Por Andrea Slachevsky, neuróloga Octubre 2, 2014

Mark Twain dijo alguna vez : “el hombre es el único animal que posee la religión verdadera -varias de ellas-. Es el único que ama a su prójimo como a sí mismo y le corta la garganta si su teología no es la correcta”. La actualidad muestra con crueldad la vigencia de su comentario.

En el libro In Gods We Trust: The Evolutionnary Landscape of Religion, el antropólogo Scott Atran expone que casi todas las religiones comparten ciertas características: la creencia de entes invisibles que crearon el mundo para los humanos, que los rituales pueden incitar a la benevolencia de estos seres y que almas conscientes viven después de la muerte del cuerpo. La existencia de un sistema de creencias casi universal, a lo largo de la historia, sugeriría que la propensión a las creencias religiosas son una consecuencia de las propiedades de nuestras mentes. Por ejemplo, tendemos a atribuir intencionalidad a fenómenos físicos. Se ha mostrado que tanto niños como adultos interpretan a puntos y formas geométricas en movimiento en una pantalla como seres con objetivos y motivaciones. También tendemos a ver relaciones causa-efecto en todo tipo de acontecimientos. Por ejemplo, un desastre natural resultaría de un sacrilegio o una maldición. La creencia en la vida después de la muerte es una solución a la angustia existencial que nos genera la llamada “tragedia de la cognición”: nuestra capacidad de proyectarnos en el futuro hace irrefutable la evidencia de la muerte. El instinto de supervivencia y el miedo nos hacen experimentarla como algo terrorífico.

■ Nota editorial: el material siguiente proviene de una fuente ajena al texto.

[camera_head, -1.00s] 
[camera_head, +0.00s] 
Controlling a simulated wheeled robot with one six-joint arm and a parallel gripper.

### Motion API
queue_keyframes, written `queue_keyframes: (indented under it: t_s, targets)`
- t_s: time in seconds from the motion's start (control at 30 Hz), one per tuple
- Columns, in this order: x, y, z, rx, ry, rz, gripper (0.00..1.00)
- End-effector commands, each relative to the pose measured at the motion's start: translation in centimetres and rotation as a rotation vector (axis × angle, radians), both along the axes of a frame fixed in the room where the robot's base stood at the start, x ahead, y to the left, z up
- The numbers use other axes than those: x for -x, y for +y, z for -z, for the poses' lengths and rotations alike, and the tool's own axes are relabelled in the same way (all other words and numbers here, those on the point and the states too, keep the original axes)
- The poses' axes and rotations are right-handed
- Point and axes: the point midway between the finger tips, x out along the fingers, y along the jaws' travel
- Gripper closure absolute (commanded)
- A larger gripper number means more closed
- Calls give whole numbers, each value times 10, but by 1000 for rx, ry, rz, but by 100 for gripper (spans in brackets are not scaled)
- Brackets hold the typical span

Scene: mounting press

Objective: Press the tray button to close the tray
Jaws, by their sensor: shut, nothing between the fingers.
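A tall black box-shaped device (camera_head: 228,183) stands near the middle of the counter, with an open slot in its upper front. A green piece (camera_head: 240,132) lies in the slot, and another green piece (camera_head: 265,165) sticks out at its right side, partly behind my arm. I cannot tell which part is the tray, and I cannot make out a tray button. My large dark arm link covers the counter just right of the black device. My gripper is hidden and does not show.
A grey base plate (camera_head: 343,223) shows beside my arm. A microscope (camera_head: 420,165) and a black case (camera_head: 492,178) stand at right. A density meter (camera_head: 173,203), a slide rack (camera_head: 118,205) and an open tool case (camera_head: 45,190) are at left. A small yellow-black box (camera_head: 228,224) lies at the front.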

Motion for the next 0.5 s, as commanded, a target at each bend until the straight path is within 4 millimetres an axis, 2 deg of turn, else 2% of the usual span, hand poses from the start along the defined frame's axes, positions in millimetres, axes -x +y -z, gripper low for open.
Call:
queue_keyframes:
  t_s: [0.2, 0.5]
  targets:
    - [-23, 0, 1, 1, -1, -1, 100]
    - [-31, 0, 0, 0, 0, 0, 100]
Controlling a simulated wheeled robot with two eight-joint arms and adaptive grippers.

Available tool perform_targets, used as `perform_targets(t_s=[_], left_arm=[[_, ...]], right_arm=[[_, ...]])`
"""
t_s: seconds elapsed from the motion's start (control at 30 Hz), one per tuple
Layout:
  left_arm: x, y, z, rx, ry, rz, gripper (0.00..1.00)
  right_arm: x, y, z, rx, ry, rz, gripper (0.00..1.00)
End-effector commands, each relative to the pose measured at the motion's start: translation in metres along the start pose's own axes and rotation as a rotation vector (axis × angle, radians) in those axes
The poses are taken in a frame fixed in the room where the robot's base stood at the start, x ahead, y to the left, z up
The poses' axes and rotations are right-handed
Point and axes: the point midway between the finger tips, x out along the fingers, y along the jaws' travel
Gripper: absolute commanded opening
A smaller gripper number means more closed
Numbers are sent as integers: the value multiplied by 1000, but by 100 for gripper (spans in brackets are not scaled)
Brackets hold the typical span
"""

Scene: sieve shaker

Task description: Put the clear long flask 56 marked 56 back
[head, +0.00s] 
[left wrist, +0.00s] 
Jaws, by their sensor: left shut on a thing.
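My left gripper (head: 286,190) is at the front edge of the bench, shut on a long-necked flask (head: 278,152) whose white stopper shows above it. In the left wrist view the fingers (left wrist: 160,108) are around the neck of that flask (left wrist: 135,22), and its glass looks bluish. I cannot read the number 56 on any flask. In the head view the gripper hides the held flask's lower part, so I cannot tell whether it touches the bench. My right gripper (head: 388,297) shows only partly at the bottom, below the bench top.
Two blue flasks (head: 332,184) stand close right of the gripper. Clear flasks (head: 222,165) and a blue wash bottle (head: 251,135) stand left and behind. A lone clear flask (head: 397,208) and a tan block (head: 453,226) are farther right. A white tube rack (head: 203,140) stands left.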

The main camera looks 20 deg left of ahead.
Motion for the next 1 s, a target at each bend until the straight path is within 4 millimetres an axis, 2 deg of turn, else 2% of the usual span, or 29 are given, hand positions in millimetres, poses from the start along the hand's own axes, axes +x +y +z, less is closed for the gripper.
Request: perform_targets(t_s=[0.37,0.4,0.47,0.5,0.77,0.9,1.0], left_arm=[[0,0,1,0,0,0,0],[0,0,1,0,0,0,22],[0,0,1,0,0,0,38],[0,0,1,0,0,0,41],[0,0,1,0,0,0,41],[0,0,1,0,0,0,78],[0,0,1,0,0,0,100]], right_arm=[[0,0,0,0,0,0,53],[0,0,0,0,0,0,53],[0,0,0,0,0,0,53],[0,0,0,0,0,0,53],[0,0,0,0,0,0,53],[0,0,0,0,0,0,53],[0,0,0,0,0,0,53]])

Pero como lo muestran los neurocientistas Konika Banerjee y Paul Bloom en el artículo “Would Tarzan believe in God?”, el surgimiento de las religiones requiere además de un contexto cultural. Quizás Tarzán, aislado en su selva, no creería.

Ciertamente una cosa es creer y otra es ser un fundamentalista religioso.  ¿Qué explica que las religiones sean un terreno propicio al fundamentalismo?

Por una parte, según Atran, la supervivencia histórica de las creencias religiosas se debería en parte a que éstas se adaptan muy bien a nuestras angustias existenciales y sentimientos morales. Esto explicaría el llamado “problema del ratón Mickey”: ¿por qué nadie cree que Mickey exista fuera de la ficción ni mataría por él? Porque apela a emociones y responde a necesidades completamente diferentes. Por otra parte, la evaluación que hacemos de los costos y beneficios de nuestra conducta cuando están involucrados valores que consideramos sagrados, difiere radicalmente de aquella que involucra valores seculares. Dar la vida por causas nobles se considera  enaltecedor, darla por Mickey suena absurdo.

Paralelamente, los neurocientíficos Daniel Tranel y Erik Asp  propusieron un modelo neuroanatómico del proceso de la creencia y la duda: toda idea es considerada inicialmente como verdadera, pero existe un proceso de evaluación que desemboca en su validación o cuestionamiento. Se ha mostrado que un déficit del proceso de evaluación conduce a un aumento de tendencias fundamentalistas en pacientes con determinadas lesiones cerebrales. Ciertamente, sería absurdo y reduccionista inferir que el fundamentalismo puede explicarse por una disfunción cerebral, pero estos estudios sugieren la importancia del cuestionamiento en este campo.

¿Es posible una religiosidad sin fundamentalismo, aceptando otras creencias? Acudamos al humorista Pierre Desproges, que definía así al judaísmo: “Religión de los judíos, fundada en la creencia en un Dios único, lo que la distingue de la religión cristiana, basada en la fe en un solo Dios, y más aún de la religión musulmana, definitivamente monoteísta”.